** start EXTRACTED INFORMATION **

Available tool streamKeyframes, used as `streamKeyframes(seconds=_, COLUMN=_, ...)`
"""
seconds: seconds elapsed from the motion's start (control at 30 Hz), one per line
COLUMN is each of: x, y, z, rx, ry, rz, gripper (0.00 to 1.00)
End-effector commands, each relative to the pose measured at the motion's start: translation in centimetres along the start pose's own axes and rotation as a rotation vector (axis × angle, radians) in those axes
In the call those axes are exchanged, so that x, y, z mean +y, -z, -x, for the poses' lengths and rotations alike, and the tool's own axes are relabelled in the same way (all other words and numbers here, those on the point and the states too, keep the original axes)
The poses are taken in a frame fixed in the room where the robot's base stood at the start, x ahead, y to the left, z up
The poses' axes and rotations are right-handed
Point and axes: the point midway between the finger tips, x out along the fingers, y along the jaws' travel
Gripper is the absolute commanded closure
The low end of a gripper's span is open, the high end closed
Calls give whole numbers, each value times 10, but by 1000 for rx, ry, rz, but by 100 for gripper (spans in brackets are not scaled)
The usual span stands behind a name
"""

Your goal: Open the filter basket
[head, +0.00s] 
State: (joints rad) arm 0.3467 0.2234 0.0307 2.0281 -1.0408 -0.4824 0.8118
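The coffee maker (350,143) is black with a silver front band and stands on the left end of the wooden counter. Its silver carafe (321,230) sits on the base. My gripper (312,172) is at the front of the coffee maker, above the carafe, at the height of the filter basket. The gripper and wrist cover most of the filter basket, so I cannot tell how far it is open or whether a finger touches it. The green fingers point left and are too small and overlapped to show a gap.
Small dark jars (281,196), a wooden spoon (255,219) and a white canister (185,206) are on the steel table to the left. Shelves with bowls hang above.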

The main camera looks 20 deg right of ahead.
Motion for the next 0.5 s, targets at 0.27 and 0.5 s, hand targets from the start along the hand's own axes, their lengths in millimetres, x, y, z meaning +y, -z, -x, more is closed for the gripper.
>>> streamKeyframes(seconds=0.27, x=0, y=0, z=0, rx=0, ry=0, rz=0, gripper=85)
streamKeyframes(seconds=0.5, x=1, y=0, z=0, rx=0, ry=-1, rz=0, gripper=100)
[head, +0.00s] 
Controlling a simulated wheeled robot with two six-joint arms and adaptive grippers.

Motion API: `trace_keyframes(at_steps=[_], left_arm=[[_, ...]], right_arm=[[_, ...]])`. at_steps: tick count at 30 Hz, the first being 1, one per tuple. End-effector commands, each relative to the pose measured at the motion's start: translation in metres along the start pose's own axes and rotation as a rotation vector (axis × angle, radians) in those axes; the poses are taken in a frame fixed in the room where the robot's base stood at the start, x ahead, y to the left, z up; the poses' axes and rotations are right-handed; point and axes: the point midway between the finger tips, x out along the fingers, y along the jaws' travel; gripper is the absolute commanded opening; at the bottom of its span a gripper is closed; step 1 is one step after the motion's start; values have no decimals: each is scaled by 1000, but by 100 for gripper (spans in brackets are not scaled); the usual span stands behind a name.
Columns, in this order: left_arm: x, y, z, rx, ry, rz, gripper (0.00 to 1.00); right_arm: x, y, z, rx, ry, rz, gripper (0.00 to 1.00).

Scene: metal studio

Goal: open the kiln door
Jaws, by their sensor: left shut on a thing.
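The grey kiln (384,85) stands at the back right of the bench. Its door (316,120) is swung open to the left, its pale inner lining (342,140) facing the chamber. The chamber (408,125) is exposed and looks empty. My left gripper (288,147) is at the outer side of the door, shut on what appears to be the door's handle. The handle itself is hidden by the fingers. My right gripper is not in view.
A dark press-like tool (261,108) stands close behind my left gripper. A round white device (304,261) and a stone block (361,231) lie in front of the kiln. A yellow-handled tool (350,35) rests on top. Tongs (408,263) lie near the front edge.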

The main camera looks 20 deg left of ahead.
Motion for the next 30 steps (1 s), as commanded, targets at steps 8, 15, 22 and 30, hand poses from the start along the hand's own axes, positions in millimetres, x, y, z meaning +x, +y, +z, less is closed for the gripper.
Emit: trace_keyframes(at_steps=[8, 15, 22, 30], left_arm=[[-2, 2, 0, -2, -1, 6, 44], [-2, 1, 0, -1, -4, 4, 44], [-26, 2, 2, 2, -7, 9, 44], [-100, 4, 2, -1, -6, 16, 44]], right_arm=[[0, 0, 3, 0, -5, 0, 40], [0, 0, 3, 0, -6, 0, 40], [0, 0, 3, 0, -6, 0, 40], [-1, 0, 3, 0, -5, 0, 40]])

** end EXTRACTED INFORMATION **

SHORT TASK: Out of the data above, set down the lines from the one with "Gripper is the absolute commanded closure" to the one with "Controlling a simulated", both included, exactly as written and with no additions.

FINAL ANSWER:
Gripper is the absolute commanded closure
The low end of a gripper's span is open, the high end closed
Calls give whole numbers, each value times 10, but by 1000 for rx, ry, rz, but by 100 for gripper (spans in brackets are not scaled)
The usual span stands behind a name
"""

Your goal: Open the filter basket
[head, +0.00s] 
State: (joints rad) arm 0.3467 0.2234 0.0307 2.0281 -1.0408 -0.4824 0.8118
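The coffee maker (350,143) is black with a silver front band and stands on the left end of the wooden counter. Its silver carafe (321,230) sits on the base. My gripper (312,172) is at the front of the coffee maker, above the carafe, at the height of the filter basket. The gripper and wrist cover most of the filter basket, so I cannot tell how far it is open or whether a finger touches it. The green fingers point left and are too small and overlapped to show a gap.
Small dark jars (281,196), a wooden spoon (255,219) and a white canister (185,206) are on the steel table to the left. Shelves with bowls hang above.

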The main camera looks 20 deg right of ahead.
Motion for the next 0.5 s, targets at 0.27 and 0.5 s, hand targets from the start along the hand's own axes, their lengths in millimetres, x, y, z meaning +y, -z, -x, more is closed for the gripper.
>>> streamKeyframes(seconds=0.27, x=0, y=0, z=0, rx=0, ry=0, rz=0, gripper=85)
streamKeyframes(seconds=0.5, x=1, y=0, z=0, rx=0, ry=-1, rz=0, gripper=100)
[head, +0.00s] 
Controlling a simulated wheeled robot with two six-joint arms and adaptive grippers.

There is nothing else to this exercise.